6–8 Apr 2022
Istituto Veneto di Scienze Lettere ed Arti, Venezia
Europe/Rome timezone

Rethinking the Geometry of Machine Learning: “Physics of Data” Five Years Later

6 Apr 2022, 17:15
45m
Istituto Veneto di Scienze Lettere ed Arti, Venezia

Istituto Veneto di Scienze Lettere ed Arti, Venezia

Speaker

Jeff Byers (Naval Research Laboratory)

Description

In physics the data that is acquired in experiments are highly-controlled and often taken with specific goals in mind. However, the notion of a “Physics of Data” is about using mathematical tools developed in physics to understand data acquired in more open-ended and uncontrolled environments. As the data acquisition process becomes more opaque and distant from any particular purpose, we have to be
more careful about our assumptions. We are no longer protected by the remarkable intuition of experimental physicists to find the right thing to measure. Instead, the data is often whatever can be measured about some process in the world and our task is to sift through the resulting mess.
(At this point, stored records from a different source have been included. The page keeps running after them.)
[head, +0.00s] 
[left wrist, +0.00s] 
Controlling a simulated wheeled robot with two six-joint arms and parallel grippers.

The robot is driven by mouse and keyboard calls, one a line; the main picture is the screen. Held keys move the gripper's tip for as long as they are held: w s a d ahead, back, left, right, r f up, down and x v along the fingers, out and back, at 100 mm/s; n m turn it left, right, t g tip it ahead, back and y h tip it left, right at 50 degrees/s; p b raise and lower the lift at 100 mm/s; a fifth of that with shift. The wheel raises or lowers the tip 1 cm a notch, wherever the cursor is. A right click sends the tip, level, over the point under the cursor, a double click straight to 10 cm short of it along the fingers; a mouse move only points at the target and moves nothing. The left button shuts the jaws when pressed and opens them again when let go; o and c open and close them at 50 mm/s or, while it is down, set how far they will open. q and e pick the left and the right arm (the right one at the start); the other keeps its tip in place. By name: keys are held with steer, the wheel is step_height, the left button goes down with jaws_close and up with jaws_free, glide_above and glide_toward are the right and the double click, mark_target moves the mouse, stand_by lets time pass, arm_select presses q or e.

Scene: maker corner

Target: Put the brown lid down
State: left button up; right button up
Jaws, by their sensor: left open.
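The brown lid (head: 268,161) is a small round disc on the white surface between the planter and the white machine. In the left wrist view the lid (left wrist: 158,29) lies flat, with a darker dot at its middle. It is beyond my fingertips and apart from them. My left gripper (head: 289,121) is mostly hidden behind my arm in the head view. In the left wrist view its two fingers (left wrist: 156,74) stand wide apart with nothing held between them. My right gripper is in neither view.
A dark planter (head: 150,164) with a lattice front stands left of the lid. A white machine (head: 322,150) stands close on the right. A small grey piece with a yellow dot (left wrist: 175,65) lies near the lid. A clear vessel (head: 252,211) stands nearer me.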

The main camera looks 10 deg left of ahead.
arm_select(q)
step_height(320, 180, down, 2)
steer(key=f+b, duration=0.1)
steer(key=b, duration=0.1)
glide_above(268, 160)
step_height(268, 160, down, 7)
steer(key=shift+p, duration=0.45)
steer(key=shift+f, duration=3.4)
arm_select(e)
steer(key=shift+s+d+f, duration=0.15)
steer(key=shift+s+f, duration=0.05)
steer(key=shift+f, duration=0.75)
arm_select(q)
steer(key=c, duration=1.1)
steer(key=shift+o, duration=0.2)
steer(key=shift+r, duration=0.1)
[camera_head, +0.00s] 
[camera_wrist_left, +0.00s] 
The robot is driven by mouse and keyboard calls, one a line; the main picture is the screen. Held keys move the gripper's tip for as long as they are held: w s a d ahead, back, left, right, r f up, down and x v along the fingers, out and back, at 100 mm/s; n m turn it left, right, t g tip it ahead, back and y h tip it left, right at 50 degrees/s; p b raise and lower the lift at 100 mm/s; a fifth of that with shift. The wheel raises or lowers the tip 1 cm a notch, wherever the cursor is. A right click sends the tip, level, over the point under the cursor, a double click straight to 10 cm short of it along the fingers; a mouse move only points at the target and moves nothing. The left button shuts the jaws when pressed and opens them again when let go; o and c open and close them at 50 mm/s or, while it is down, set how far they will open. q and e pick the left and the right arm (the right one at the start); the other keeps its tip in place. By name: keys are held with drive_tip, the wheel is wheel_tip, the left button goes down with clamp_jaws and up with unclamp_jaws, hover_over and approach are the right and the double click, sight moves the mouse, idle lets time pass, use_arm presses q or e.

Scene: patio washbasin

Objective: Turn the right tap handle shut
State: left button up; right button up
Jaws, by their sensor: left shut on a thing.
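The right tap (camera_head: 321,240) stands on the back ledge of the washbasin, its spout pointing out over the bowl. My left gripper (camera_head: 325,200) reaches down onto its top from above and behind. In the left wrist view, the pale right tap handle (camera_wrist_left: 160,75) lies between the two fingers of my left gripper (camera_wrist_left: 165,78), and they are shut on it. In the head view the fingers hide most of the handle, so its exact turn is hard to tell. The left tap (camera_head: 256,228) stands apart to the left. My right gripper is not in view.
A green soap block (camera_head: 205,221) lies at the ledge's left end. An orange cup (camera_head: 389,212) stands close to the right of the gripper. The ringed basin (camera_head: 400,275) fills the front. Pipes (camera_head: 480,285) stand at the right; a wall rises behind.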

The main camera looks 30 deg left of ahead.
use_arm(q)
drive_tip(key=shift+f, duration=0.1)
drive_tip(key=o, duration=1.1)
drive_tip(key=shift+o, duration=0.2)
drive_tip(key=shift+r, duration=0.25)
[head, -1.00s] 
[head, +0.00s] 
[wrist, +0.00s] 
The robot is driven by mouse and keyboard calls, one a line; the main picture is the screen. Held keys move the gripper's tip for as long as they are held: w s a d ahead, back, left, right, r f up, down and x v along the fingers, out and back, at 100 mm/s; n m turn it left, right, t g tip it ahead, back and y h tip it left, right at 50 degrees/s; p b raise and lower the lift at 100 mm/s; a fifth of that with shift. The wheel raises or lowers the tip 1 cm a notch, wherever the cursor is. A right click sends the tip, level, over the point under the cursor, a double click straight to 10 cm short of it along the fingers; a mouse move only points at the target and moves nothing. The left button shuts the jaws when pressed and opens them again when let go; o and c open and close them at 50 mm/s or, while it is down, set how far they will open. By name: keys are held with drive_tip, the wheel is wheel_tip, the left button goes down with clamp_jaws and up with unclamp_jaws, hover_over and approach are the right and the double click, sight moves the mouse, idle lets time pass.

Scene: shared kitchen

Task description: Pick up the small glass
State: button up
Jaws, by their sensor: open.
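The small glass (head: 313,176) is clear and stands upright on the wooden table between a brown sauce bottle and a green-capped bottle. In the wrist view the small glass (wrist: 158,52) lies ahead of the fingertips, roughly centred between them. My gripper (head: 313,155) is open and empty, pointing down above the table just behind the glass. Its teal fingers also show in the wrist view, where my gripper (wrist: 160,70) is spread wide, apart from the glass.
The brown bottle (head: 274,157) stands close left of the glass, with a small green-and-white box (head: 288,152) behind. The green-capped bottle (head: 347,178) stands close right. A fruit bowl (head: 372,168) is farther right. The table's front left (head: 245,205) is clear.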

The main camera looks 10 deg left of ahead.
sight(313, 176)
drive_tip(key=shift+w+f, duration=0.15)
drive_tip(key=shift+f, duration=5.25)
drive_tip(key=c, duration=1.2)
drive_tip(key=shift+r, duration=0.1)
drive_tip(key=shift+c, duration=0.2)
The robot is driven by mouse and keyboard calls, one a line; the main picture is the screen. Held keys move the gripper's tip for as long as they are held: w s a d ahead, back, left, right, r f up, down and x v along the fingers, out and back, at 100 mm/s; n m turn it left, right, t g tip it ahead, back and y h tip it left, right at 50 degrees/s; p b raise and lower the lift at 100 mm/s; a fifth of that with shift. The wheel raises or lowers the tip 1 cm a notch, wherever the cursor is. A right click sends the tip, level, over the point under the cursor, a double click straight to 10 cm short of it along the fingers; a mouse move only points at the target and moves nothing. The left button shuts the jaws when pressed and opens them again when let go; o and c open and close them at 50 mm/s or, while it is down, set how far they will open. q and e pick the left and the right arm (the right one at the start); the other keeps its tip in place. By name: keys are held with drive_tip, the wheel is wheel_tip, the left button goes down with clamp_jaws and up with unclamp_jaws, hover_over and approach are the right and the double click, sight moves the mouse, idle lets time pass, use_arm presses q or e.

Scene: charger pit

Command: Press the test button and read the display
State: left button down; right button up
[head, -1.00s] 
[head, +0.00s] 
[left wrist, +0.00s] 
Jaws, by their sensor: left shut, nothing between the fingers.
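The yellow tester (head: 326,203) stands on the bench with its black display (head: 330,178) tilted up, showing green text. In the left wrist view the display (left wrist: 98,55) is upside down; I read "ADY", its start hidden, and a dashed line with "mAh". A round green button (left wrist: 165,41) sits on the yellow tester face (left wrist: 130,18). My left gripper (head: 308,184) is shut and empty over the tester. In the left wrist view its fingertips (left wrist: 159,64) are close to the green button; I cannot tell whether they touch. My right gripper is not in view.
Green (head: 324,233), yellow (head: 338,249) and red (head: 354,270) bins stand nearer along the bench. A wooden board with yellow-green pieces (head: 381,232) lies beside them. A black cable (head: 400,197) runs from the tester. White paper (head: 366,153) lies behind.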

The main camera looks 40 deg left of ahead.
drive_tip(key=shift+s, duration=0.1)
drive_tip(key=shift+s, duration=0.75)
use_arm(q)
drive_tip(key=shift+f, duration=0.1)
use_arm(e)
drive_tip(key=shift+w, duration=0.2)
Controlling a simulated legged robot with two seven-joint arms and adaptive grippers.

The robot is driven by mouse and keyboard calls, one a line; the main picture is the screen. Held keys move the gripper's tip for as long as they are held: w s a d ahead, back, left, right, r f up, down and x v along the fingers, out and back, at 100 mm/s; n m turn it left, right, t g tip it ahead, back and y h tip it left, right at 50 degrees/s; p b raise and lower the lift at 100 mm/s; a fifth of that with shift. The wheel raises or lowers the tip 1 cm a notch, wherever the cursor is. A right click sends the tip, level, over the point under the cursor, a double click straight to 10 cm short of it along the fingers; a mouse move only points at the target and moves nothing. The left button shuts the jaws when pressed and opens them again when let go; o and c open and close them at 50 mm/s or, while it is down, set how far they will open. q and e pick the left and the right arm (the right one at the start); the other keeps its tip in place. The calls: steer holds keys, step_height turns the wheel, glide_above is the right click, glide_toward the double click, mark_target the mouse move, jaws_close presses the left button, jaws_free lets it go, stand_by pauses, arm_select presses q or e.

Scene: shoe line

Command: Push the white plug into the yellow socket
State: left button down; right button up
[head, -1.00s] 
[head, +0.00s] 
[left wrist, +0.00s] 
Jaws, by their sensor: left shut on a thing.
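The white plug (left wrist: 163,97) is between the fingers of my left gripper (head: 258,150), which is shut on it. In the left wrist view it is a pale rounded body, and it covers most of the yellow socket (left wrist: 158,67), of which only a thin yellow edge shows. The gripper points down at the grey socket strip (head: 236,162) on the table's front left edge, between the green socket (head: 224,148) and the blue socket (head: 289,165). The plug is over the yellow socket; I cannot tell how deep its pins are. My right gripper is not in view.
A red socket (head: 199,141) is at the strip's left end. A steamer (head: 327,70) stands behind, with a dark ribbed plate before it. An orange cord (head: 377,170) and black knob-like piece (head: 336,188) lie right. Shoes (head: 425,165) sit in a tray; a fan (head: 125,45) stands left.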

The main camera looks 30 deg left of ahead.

The key concept we need is how data and relevance to some specific task interact to create a predictive model.
Note, the data may or may not support the chosen task and different tasks lead to different models even with the same data. This talk will outline how one of the crucial concepts in theoretical physics, fiber bundles or gauge theories, provides a framework for understanding how data, relevance and
models are related. For the particular example of computer vision, principal fiber bundles can play a key
role since the fibers are Lie groups much like in particle physics. These connections demonstrate the importance of understanding the geometric structure of the data using symmetry transformations well-known to fundamental physics. This may offer a more sensible way forward than the endless tinkering with neural network models in Deep Learning that more often stumble into success and failure without
much insight into how the data is actually organized in high-dimensional spaces. Building new tools
adapted from physics for this pursuit is an opportunity to fundamentally change how data is analyzed
and well-suited to those in the “Physics of Data” Masters program.